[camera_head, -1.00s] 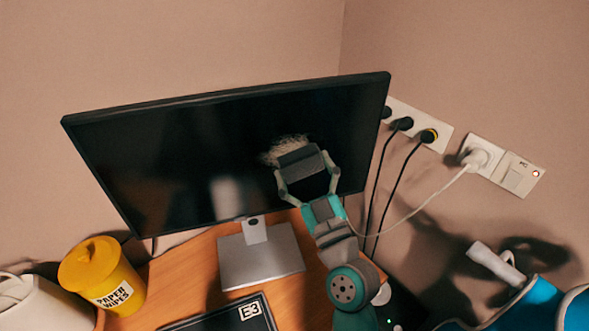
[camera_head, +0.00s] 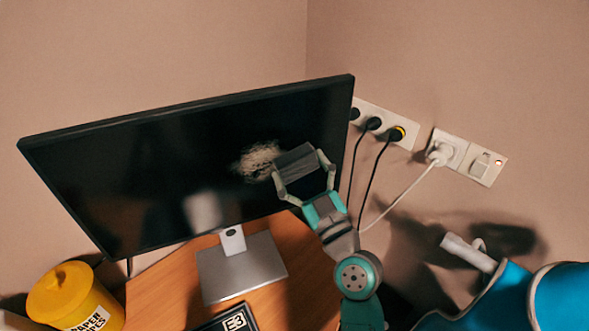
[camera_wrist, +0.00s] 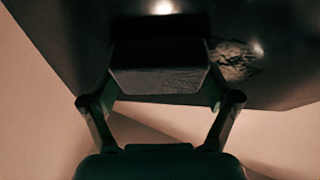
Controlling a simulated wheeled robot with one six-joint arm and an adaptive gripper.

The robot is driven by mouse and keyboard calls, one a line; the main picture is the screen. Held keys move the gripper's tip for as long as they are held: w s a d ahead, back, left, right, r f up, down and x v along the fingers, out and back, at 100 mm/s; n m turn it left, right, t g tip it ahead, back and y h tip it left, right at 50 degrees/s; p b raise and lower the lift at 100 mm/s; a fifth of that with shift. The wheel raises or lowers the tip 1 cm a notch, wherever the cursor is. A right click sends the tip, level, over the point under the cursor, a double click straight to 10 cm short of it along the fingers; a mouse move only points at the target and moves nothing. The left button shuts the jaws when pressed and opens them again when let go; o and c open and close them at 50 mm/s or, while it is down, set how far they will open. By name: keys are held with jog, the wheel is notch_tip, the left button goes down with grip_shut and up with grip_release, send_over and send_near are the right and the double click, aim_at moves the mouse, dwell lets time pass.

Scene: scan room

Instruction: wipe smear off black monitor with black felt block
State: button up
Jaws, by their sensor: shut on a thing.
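The black monitor (camera_head: 130,170) stands on a silver stand on the wooden desk. My gripper (camera_head: 305,180) is shut on the black felt block (camera_head: 298,160), in front of the screen just right of the smear. In the wrist view the felt block (camera_wrist: 160,68) sits between both fingers, and the smear (camera_wrist: 235,60) shows beside it on the right. I cannot tell whether the block touches the screen.
A yellow paper wipes tub (camera_head: 72,300) stands at the lower left. Sockets with plugs and cables (camera_head: 385,125) are on the wall right of the monitor. A blue chair-like object (camera_head: 520,300) is at the lower right. A dark box (camera_head: 228,320) lies on the desk.

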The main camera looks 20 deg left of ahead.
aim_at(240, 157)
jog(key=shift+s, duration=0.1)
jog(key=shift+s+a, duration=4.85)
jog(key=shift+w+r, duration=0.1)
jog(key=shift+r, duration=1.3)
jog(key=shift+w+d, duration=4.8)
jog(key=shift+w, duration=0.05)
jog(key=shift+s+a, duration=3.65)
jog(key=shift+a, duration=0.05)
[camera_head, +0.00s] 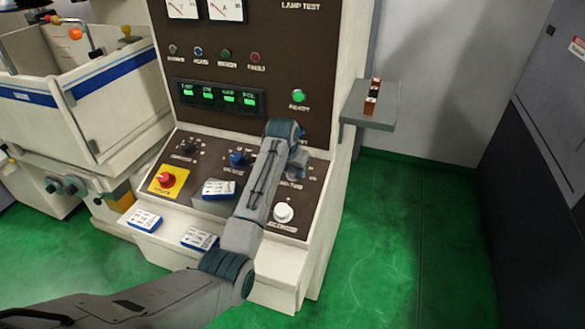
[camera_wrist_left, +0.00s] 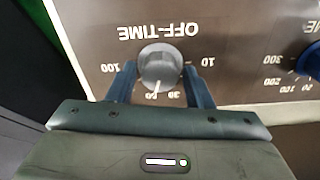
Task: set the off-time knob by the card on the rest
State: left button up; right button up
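The off-time knob (camera_wrist_left: 160,66) is grey and round, below its upside-down OFF-TIME label in the left wrist view. Its pale pointer mark faces the bottom of that picture, near the 60 on the scale. My left gripper (camera_wrist_left: 160,80) has one finger on each side of the knob, and both fingertips appear to touch it. In the head view my left wrist (camera_head: 297,158) is over the panel's right part and hides this knob. A white and blue card (camera_head: 219,188) leans on a grey rest (camera_head: 214,207); its print is too small to read. My right gripper is not in view.
A blue knob (camera_head: 237,158) sits left of my wrist. Two more cards (camera_head: 145,219) (camera_head: 200,239) lie on the front ledge. A side shelf (camera_head: 378,107) sticks out right.

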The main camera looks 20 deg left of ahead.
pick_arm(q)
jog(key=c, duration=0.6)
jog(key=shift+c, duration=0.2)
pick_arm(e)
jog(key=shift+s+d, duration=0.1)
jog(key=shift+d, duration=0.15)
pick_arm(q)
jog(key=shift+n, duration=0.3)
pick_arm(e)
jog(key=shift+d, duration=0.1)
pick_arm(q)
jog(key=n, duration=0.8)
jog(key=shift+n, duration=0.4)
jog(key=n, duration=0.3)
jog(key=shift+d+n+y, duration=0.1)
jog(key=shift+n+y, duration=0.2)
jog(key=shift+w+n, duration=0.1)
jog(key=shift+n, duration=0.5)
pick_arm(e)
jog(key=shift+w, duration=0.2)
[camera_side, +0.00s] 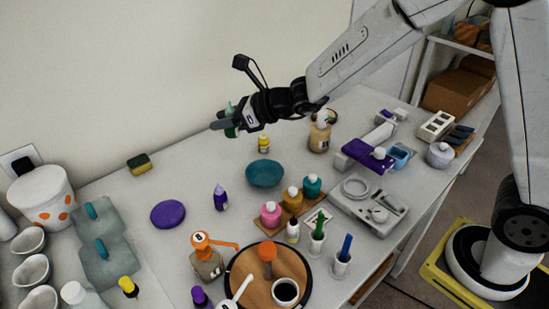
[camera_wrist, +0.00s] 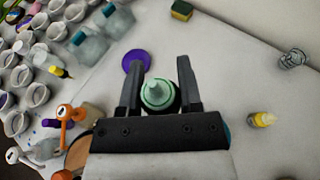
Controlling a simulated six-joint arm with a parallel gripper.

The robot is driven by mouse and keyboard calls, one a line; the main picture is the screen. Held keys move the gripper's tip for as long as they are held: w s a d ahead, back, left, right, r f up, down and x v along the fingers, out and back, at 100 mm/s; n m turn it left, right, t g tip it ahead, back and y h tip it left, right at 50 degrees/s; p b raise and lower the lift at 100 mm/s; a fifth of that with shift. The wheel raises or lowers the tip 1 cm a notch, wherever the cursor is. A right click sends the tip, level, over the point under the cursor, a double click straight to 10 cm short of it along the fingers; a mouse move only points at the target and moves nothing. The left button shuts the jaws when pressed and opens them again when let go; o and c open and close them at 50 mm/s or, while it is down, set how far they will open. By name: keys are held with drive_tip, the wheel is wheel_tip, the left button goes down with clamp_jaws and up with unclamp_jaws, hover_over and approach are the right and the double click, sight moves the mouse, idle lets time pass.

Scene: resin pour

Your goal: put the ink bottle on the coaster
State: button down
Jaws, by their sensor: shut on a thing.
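My gripper (camera_side: 222,126) is shut on a green ink bottle (camera_side: 229,132) and holds it up above the table, near the wall side. In the wrist view the bottle (camera_wrist: 158,97) sits between the two fingers of my gripper (camera_wrist: 160,72), with its round pale cap facing the camera. The fingers hide part of its body in the side view. The coaster, a flat purple disc (camera_side: 168,214), lies on the table below and to the left of my gripper, with nothing on it. It also shows in the wrist view (camera_wrist: 135,57), just beyond the left fingertip.
A purple dropper bottle (camera_side: 220,198) stands right of the coaster, and a teal bowl (camera_side: 264,174) is further right. A yellow-green sponge (camera_side: 139,163) lies behind it. A yellow-capped bottle (camera_side: 263,144) stands near my gripper.

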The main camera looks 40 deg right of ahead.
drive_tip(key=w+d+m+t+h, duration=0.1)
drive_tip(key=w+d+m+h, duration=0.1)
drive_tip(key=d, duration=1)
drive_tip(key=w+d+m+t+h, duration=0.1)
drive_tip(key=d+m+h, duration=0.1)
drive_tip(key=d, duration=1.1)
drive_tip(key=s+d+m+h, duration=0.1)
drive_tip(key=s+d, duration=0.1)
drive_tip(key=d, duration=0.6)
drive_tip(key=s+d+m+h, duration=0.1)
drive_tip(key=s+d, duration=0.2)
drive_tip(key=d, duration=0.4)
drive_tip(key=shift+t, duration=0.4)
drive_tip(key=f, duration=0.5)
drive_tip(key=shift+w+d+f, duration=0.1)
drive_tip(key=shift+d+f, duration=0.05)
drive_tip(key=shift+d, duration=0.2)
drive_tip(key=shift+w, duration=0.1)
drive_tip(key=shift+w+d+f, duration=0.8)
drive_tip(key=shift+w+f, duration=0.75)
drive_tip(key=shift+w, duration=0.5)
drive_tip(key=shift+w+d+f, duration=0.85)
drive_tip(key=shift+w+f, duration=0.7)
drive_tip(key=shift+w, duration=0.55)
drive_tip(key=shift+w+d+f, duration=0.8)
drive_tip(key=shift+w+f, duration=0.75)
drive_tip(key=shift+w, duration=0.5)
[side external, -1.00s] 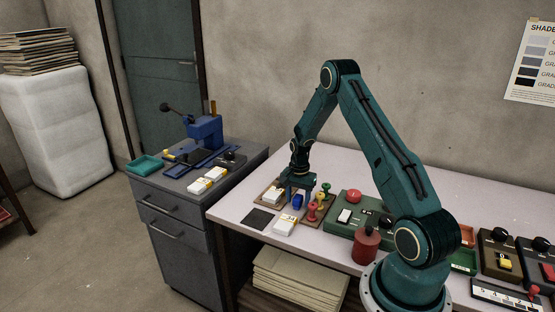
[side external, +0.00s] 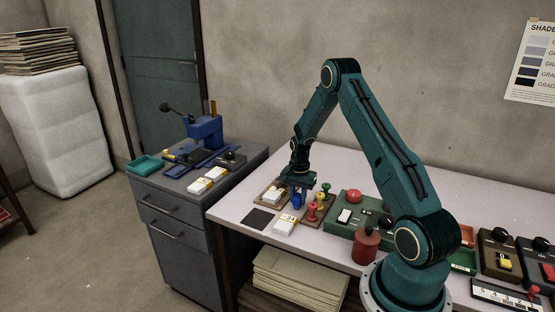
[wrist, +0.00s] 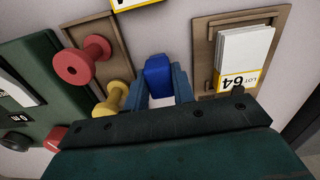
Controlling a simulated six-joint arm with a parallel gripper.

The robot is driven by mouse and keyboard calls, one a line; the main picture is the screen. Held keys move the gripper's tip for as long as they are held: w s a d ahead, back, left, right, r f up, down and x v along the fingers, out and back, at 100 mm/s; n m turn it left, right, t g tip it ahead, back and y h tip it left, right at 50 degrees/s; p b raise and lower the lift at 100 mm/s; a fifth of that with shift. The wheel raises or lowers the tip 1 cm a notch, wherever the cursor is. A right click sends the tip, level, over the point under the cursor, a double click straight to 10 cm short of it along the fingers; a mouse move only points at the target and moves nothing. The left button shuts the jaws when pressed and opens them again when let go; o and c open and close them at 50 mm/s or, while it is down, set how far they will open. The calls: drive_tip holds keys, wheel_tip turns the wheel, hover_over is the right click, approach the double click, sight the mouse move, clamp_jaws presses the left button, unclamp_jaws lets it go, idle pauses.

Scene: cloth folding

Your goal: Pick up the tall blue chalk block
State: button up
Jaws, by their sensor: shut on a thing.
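The blue chalk block (side external: 297,200) is upright between the jaws of my gripper (side external: 299,188) at the table's left part. In the wrist view the blue block (wrist: 158,75) shows between the two fingers of my gripper (wrist: 163,88), which are shut on it. In the side view my gripper comes down from above and hides the block's upper part. Whether its foot touches the table is hard to tell.
Red (wrist: 85,62) and yellow (wrist: 112,100) spools stand on a brown tray (wrist: 76,33) close beside my gripper. On the other side, a brown tray (wrist: 201,55) holds white cards (wrist: 243,60). A green control box (side external: 347,232) stands to the right. A dark square mat (side external: 257,219) lies at the front.

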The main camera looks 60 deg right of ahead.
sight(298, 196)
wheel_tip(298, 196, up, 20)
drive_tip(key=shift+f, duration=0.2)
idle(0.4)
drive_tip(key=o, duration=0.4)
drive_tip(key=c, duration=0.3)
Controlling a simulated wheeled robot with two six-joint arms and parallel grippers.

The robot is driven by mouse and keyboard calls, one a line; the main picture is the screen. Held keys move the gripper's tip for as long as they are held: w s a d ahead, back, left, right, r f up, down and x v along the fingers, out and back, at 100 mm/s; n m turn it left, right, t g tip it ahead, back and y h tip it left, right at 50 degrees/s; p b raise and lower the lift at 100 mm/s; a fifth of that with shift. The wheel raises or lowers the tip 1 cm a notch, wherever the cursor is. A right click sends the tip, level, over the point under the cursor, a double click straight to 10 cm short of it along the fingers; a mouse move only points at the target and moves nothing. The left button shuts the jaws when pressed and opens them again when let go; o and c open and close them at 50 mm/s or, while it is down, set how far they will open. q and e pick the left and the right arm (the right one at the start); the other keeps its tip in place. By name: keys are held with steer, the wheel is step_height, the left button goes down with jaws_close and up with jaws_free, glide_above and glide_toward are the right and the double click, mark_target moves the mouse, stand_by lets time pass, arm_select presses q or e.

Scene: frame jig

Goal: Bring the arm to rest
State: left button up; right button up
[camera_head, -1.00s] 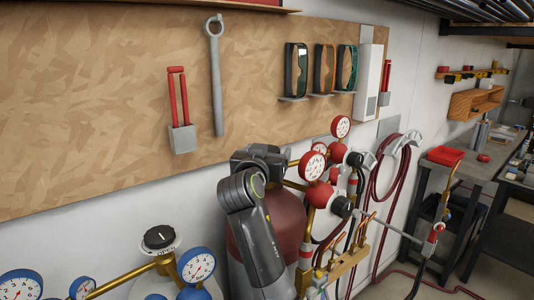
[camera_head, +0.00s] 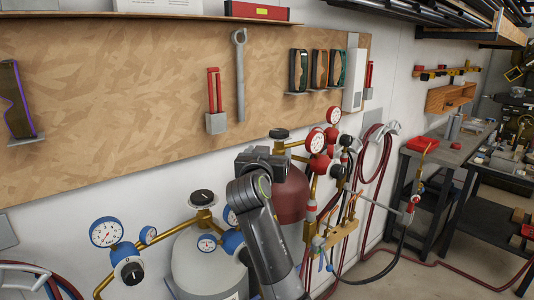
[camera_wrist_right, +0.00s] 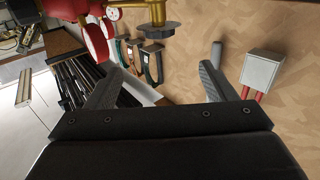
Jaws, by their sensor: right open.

☆ ☆ ☆ ☆

GIVEN PROBLEM:
Print exactly the lines from the line with "Scene: resin pour" to the line with "State: button down", both included, and nothing else.

EXERCISE ANSWER:
Scene: resin pour

Your goal: put the ink bottle on the coaster
State: button down

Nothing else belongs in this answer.